WHAT THE TASK ASKS:
Skip every picture, then write out exactly the lines of the listing below from the line that contains "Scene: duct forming" through the final line.

## Start DATA EXTRACT

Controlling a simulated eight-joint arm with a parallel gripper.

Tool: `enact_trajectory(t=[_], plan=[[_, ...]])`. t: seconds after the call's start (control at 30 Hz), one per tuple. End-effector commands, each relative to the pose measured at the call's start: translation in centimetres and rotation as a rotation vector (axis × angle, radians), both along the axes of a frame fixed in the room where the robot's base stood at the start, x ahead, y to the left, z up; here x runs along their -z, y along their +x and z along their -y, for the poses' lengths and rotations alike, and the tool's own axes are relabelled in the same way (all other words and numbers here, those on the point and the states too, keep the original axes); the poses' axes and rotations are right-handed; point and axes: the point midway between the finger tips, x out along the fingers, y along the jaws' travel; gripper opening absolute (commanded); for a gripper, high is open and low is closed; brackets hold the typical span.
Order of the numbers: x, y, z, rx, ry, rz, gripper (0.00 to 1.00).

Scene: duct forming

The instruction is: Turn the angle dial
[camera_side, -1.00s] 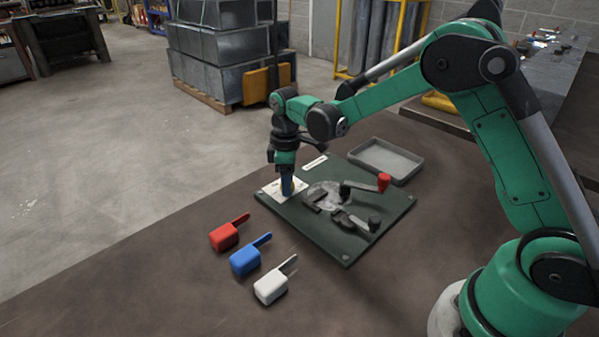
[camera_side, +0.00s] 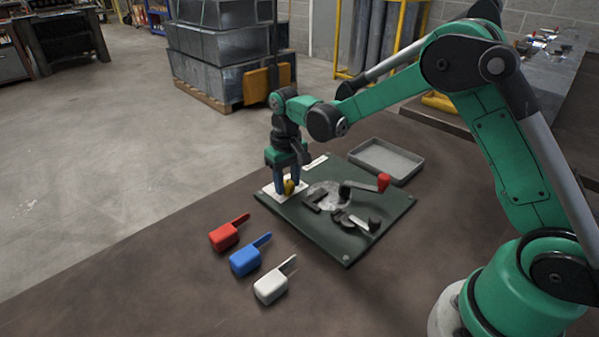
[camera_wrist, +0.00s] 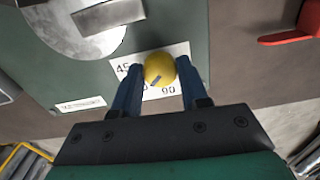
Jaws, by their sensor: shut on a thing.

## End DATA EXTRACT

EXERCISE RESPONSE:
Scene: duct forming

The instruction is: Turn the angle dial
[camera_side, -1.00s] 
[camera_side, +0.00s] 
[camera_wrist, +0.00s] 
Jaws, by their sensor: shut on a thing.

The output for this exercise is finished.